見たい、見たいと思っていた作品をようやく見てきました。『それでも夜は明ける』−今年のアカデミー賞で、作品賞はじめ主要3部門で受賞を果たしたので、ご存知の方も多いかと思いますが、今日はそのお話を。

前回ご紹介した『プリズナーズ』とは全く違った方向性なれど、見ていて思わず目をそむけたくなるようなシーンも多く、非常にシリアスでヘビーな作品であるという点は共通しています。そして、『プリズナーズ』は突然失踪した少女の父親が主人公でしたが、こちらは失踪した側、拉致されて家族と引き裂かれ、奴隷として生きることになる父親を主人公にしています。

奴隷制度が罷り通っていた時代のアメリカが舞台であり、そしてこのストーリー自体が、実際に突然さらわれてその後12年を奴隷として過ごすことになった自由黒人、ソロモン・ノーサップの書いた回想録に基づく実話ということもあって、その衝撃度や各エピソードの過酷さは『プリズナーズ』を遥かに凌駕するものです。

自由黒人という言葉は聞き慣れない方もいるかと思いますが、アメリカで奴隷制度が維持されていた時代にも、奴隷ではない、自由な米国民として認められた黒人が存在していました。原作者ソロモン・ノーサップは、父親が既に自由黒人だったため、生まれながらに自由な市民としての権利を享受していたにも関わらず、拉致という理不尽な事態をきっかけに、突如、奴隷として生きることを強いられたのです。

映画でも、このことが、見る者に「他人事ではない」という感覚を生じさせ、ともすれば“遠い昔の異国の話”のような気がしてしまう出来事を、我が身に引き寄せて実感・共感する手助けをしているように思います。

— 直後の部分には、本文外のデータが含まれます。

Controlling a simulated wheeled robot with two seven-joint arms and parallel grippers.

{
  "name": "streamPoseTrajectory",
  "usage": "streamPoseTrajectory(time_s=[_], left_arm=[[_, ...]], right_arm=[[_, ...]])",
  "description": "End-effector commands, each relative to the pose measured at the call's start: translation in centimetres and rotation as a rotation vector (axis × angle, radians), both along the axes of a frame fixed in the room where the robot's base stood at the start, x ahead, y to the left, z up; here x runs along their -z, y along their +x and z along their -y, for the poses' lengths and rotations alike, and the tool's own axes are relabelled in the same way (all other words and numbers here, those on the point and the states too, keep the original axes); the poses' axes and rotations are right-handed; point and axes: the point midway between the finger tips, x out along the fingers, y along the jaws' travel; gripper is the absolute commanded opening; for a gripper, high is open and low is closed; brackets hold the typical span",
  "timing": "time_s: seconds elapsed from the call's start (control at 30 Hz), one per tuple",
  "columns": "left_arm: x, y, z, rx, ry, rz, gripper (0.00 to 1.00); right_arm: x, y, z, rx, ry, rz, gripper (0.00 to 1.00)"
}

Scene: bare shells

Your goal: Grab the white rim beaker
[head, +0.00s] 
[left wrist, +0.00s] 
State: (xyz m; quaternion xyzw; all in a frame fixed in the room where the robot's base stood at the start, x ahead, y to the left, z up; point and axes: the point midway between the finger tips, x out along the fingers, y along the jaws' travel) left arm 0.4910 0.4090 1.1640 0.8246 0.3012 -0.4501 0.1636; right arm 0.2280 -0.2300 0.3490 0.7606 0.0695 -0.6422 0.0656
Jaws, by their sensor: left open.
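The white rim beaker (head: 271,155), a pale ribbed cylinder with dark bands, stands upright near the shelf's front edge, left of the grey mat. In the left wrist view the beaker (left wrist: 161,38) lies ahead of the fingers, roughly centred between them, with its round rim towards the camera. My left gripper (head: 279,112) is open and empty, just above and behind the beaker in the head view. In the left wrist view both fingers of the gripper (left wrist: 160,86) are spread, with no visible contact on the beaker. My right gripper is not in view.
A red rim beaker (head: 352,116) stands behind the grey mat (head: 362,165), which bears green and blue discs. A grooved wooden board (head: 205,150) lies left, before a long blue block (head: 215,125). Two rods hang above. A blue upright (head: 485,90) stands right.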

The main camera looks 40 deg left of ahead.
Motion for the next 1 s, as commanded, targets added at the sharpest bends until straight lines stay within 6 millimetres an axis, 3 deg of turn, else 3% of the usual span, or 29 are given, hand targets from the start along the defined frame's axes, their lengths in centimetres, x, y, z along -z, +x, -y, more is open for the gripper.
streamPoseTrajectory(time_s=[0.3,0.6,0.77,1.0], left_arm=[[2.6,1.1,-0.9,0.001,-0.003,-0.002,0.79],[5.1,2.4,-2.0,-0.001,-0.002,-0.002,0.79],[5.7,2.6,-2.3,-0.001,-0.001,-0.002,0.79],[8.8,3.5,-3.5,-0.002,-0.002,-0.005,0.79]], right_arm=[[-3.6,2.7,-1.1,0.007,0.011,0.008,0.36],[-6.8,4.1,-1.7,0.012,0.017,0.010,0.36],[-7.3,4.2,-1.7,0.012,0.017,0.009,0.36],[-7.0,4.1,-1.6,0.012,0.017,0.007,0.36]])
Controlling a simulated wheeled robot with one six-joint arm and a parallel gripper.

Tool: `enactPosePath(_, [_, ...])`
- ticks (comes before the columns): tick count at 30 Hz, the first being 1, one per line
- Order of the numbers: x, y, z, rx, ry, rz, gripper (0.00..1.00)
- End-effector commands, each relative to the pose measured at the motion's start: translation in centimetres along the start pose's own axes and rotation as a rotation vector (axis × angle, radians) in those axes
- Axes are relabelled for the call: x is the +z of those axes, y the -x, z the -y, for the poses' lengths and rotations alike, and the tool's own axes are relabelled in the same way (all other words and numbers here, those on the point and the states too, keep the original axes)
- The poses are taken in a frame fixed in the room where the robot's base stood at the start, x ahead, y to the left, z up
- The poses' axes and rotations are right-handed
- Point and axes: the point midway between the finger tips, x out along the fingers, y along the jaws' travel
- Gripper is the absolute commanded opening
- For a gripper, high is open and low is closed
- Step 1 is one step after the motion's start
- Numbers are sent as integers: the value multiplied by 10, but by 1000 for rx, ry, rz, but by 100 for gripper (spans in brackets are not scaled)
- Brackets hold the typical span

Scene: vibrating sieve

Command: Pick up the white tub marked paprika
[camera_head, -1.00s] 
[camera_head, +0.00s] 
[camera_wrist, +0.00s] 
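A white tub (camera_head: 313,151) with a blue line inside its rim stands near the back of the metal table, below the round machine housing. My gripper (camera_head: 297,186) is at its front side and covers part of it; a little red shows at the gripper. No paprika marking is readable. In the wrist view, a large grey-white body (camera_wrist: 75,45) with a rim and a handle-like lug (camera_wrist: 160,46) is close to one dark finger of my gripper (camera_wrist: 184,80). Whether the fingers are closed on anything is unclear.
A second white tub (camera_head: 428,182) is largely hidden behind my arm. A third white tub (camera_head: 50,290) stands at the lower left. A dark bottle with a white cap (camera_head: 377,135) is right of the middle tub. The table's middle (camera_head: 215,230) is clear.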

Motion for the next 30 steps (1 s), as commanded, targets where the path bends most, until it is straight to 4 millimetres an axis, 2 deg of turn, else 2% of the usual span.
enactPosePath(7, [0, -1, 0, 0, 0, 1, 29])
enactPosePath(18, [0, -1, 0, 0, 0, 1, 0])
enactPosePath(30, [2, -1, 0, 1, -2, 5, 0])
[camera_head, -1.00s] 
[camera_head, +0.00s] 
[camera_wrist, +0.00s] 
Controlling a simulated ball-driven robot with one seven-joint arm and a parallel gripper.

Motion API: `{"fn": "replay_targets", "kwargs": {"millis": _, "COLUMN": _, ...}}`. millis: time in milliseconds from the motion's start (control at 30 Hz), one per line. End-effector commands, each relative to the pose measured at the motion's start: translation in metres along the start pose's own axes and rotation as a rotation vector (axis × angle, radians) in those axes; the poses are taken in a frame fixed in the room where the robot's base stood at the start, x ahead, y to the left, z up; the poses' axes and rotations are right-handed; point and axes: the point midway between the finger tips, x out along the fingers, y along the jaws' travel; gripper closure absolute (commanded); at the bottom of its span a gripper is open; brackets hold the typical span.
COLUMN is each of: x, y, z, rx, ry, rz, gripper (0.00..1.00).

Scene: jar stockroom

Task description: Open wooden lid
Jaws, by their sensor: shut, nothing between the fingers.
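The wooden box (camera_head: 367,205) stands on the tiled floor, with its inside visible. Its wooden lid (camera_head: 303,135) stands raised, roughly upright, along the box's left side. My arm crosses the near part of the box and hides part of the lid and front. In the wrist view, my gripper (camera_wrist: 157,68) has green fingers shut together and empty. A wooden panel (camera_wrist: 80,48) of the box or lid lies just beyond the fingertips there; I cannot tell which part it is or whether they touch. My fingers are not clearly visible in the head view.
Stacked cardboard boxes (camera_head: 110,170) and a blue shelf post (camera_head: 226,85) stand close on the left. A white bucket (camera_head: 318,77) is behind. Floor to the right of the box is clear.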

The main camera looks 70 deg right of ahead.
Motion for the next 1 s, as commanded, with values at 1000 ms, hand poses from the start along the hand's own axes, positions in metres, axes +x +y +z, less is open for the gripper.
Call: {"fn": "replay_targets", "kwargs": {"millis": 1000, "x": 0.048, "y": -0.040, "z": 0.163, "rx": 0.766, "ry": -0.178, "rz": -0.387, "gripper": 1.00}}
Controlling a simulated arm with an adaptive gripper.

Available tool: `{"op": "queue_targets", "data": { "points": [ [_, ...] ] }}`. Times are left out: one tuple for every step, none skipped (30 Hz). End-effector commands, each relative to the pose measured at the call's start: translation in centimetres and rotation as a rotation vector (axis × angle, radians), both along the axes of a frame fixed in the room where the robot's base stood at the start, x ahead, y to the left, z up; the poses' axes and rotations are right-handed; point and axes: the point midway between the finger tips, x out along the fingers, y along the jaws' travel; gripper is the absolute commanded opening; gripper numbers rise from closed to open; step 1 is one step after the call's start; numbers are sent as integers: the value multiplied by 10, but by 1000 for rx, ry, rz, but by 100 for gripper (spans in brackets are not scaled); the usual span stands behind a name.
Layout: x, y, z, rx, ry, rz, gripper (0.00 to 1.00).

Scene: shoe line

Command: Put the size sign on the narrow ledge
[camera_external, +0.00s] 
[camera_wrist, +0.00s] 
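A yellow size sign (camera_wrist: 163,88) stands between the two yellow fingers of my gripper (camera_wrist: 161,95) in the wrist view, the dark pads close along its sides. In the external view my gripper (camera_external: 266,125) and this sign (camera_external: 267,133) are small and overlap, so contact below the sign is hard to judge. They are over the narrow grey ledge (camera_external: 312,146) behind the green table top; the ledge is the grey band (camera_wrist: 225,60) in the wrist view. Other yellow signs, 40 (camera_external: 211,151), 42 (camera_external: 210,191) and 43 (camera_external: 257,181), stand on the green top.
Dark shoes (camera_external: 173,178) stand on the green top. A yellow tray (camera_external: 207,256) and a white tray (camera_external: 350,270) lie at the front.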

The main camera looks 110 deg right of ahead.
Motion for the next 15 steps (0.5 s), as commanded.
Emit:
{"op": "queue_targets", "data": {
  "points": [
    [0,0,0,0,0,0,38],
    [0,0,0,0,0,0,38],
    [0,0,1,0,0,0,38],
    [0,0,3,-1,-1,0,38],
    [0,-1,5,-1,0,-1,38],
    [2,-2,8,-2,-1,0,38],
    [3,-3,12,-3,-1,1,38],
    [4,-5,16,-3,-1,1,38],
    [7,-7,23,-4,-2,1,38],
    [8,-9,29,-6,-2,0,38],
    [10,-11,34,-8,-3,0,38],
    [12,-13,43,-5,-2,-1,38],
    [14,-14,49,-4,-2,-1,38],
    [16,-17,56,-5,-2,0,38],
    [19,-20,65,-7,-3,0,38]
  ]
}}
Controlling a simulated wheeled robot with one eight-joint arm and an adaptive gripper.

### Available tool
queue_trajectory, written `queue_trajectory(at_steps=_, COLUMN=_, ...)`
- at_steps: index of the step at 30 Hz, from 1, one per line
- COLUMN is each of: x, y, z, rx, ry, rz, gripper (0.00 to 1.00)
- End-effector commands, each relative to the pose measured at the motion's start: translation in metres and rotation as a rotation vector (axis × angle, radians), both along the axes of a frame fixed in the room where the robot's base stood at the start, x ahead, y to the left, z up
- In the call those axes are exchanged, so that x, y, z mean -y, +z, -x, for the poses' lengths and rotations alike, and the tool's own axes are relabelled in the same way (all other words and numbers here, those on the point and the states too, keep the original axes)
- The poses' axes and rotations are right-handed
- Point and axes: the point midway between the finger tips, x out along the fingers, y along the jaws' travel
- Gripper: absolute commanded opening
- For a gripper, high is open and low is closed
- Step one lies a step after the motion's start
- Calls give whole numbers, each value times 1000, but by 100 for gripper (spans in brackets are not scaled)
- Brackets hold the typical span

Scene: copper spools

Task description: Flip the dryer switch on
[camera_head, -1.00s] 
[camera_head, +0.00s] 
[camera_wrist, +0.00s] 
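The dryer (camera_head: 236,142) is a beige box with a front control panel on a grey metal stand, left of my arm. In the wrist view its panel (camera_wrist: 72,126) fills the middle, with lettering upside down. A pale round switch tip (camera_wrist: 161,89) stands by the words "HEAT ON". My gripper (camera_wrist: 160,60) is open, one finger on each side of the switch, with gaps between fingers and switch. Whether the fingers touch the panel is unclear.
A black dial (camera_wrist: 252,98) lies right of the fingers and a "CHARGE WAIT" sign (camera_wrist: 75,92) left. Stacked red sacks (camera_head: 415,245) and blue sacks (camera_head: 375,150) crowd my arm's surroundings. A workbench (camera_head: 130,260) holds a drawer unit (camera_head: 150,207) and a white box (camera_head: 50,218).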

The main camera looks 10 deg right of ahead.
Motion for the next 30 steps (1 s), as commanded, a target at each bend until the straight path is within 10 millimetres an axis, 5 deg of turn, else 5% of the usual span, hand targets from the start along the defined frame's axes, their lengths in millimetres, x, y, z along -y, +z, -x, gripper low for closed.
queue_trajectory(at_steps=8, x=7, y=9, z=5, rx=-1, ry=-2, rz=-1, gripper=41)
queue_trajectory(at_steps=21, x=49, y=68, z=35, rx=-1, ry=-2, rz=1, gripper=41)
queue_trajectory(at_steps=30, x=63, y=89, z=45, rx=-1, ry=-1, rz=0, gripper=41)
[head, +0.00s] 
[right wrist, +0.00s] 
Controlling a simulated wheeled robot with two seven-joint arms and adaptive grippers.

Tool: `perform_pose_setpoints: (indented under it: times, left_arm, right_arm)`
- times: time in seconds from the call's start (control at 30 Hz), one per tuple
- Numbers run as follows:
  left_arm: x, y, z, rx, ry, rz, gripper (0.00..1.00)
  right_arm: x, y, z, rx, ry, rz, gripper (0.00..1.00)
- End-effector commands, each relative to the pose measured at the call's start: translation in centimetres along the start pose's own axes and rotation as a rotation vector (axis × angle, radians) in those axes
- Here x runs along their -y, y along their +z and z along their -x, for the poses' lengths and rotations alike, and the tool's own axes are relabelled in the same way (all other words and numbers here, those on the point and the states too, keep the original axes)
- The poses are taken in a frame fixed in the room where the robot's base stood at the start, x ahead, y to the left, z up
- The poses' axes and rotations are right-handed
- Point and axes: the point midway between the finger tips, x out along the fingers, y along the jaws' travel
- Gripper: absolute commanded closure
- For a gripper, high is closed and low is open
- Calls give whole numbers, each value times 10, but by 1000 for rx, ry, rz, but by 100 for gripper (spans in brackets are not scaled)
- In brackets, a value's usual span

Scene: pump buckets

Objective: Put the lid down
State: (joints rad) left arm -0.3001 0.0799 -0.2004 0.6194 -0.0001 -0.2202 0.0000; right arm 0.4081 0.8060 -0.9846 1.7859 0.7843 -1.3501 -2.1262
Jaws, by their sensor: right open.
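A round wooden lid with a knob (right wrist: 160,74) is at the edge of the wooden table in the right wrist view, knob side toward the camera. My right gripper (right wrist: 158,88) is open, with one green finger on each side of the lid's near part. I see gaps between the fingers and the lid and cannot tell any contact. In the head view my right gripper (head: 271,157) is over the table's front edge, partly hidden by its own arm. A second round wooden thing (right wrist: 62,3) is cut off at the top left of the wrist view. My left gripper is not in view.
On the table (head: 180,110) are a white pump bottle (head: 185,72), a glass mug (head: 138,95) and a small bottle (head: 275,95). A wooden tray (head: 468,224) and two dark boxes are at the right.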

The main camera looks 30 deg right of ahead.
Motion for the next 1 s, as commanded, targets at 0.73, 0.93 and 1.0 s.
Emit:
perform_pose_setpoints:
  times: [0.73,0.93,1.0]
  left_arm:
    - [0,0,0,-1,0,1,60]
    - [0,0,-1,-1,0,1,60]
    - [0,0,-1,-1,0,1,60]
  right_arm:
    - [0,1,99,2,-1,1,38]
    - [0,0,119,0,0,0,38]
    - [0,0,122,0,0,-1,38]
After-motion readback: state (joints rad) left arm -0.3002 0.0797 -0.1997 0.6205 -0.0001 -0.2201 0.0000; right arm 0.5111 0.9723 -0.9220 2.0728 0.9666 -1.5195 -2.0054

それと同時に、自由黒人という存在を描くことで、同朋が奴隷として生きている社会のアンビバレンスや、拉致といったきっかけではなく、生まれながらに奴隷とされて、12年どころか一生そのまま生きねばならない人々のそれこそ途方もない理不尽な状況に、目を向けさせることにも成功しているのではないでしょうか。

そうした背景があるからこそ、映画のラスト、『それでも夜は明ける』というタイトルが、二重三重の意味で心に重たく響きます。上映中の劇場はだいぶ少なくなっているようですが、ぜひ多くの方に見て頂きたい真摯な作品です。